Robot trajectory data

╭──

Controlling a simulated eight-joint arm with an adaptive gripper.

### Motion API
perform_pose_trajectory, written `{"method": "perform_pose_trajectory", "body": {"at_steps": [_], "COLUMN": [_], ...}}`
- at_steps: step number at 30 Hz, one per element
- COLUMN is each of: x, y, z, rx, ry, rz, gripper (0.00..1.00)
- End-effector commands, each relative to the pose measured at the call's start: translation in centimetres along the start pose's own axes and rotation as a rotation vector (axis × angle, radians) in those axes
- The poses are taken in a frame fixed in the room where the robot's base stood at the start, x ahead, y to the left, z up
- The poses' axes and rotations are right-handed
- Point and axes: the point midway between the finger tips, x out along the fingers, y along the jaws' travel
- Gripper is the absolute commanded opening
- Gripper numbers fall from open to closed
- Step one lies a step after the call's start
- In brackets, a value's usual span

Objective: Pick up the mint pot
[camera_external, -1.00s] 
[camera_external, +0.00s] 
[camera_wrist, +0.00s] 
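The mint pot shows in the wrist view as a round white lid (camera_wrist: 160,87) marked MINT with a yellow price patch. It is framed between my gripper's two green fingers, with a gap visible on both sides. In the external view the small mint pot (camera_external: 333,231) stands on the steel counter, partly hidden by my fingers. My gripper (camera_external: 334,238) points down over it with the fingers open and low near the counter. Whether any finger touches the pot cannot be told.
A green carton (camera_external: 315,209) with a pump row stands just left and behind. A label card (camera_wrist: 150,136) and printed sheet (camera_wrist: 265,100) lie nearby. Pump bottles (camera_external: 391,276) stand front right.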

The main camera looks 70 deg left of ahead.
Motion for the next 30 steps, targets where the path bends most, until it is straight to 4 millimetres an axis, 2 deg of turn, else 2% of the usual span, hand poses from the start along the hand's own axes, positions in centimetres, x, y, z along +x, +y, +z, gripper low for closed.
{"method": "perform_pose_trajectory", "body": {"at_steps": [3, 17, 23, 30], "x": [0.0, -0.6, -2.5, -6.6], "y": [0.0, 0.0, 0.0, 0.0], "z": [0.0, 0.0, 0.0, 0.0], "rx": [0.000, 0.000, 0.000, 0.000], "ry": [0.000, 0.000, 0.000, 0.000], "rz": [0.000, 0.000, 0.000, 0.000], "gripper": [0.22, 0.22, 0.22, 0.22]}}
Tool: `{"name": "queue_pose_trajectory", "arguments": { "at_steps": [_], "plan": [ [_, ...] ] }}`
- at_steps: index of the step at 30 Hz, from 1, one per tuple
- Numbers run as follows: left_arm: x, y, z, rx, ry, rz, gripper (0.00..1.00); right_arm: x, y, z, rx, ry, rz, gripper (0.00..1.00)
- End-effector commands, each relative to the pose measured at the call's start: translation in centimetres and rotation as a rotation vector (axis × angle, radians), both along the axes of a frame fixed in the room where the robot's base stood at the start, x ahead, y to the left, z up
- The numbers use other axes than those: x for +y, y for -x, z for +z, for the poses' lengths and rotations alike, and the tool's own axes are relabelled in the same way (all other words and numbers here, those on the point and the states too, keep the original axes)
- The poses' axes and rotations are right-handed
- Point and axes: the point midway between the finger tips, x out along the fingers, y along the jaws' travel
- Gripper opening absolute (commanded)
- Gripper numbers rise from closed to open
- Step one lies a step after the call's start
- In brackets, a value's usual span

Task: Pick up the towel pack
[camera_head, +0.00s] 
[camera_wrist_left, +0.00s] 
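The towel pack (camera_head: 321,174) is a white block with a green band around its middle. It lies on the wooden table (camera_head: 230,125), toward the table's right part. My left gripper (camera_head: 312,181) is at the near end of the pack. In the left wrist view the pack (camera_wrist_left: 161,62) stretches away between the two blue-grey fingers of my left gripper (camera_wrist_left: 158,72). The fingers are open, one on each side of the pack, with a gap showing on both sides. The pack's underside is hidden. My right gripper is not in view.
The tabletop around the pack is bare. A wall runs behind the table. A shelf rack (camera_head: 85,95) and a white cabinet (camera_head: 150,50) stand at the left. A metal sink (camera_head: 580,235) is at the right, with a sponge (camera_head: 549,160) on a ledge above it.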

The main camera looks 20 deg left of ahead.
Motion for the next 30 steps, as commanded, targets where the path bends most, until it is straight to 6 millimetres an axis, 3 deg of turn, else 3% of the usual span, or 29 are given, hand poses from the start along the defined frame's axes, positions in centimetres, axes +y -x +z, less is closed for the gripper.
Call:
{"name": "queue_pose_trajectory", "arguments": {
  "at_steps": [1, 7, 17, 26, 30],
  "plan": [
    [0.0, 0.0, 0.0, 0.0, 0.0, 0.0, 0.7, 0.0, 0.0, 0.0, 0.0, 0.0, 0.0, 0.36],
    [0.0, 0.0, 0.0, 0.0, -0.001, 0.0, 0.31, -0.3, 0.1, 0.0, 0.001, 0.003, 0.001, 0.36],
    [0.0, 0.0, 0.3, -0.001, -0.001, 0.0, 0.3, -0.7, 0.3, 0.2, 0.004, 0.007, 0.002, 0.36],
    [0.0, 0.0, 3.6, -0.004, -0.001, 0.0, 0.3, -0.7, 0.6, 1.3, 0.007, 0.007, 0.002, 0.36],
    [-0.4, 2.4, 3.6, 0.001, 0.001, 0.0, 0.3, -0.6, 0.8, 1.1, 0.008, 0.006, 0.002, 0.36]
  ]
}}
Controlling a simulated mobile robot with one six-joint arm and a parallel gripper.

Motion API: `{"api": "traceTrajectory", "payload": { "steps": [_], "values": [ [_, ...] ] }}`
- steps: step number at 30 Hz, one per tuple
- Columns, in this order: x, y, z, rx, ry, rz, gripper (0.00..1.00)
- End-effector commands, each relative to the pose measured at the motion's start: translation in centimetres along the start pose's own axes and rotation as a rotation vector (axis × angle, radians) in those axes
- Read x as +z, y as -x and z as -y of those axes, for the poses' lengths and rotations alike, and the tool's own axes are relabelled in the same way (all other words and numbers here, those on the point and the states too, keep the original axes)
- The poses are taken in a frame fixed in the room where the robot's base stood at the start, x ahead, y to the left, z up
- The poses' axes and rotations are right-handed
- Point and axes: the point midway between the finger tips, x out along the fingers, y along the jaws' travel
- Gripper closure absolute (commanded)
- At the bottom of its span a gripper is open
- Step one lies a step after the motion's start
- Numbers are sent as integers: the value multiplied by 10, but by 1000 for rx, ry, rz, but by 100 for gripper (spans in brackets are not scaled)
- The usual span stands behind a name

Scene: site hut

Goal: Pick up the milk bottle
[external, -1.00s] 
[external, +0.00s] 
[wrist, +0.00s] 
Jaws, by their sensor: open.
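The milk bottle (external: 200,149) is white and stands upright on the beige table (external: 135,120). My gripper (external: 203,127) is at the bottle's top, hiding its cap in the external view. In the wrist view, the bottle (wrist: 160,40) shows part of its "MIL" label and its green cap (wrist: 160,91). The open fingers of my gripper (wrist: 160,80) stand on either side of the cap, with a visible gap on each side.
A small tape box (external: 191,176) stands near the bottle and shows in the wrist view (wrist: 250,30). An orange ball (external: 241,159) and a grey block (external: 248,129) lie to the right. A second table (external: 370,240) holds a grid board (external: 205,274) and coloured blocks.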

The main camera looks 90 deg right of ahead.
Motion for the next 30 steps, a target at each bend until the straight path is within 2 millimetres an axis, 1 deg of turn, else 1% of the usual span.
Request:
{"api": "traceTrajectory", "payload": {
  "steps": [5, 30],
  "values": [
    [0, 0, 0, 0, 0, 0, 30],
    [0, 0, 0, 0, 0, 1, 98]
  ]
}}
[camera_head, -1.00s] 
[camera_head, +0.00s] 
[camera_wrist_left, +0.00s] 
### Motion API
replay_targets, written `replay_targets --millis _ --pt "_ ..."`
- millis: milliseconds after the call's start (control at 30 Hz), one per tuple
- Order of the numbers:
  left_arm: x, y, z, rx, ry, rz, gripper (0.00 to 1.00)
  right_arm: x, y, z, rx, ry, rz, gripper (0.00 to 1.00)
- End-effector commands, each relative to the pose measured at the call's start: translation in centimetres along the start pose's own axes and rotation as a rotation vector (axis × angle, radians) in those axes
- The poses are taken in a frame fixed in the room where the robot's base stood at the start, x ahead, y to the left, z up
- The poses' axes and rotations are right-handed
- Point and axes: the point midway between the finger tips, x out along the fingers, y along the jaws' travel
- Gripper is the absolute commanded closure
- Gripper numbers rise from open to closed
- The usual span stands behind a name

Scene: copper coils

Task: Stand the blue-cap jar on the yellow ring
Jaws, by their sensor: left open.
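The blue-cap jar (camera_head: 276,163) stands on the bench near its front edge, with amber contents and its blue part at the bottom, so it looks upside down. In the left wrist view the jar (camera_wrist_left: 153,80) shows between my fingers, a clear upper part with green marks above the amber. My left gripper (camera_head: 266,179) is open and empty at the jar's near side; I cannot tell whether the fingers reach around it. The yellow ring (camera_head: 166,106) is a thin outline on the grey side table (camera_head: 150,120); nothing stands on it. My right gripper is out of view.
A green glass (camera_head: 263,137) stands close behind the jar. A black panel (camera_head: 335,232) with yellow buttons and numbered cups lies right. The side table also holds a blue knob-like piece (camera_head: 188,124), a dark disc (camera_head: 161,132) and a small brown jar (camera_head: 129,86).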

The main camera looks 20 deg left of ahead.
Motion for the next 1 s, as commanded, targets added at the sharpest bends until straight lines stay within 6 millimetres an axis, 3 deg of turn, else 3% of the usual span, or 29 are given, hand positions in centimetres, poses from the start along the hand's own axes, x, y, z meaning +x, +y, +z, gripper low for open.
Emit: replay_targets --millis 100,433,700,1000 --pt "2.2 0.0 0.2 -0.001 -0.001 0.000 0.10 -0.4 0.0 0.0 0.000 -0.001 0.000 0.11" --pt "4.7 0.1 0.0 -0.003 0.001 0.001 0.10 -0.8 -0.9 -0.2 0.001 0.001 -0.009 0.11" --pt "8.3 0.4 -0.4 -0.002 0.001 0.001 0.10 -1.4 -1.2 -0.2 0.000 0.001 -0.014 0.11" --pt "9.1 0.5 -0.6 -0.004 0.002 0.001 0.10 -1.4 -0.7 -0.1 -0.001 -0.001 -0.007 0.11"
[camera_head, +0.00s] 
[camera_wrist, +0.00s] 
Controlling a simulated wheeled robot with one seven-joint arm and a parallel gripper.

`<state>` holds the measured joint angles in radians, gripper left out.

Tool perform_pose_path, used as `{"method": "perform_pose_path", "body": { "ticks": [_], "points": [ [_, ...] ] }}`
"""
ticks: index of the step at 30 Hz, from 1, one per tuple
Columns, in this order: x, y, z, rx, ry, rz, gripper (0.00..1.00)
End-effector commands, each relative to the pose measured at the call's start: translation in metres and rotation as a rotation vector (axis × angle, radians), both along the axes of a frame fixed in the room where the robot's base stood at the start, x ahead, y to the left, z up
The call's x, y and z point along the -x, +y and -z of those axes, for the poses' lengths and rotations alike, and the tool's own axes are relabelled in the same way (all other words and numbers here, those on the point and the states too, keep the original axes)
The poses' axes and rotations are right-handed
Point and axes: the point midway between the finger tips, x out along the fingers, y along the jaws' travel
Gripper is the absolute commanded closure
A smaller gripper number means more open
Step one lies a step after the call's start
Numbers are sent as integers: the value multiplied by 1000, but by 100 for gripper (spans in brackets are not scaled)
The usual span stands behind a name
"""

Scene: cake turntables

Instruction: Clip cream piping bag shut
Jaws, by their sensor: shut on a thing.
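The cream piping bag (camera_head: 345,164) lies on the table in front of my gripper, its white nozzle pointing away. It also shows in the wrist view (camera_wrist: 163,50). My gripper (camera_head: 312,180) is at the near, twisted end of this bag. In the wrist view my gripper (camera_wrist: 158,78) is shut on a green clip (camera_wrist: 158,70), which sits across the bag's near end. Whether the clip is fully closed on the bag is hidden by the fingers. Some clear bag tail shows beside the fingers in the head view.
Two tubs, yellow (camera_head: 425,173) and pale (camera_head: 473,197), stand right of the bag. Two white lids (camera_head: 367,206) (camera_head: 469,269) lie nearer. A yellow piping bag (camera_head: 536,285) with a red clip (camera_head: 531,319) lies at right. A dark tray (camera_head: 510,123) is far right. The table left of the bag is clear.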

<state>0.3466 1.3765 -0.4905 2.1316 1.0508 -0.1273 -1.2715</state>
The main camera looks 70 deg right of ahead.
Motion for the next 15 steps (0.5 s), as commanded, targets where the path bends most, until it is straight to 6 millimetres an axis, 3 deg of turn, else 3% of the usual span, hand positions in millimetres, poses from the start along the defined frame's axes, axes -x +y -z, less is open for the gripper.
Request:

╰──

▸ To be done
Show all lines in the entries above where the word "Scene" appears.

▸ Solution
Scene: site hut
Scene: copper coils
Scene: cake turntables

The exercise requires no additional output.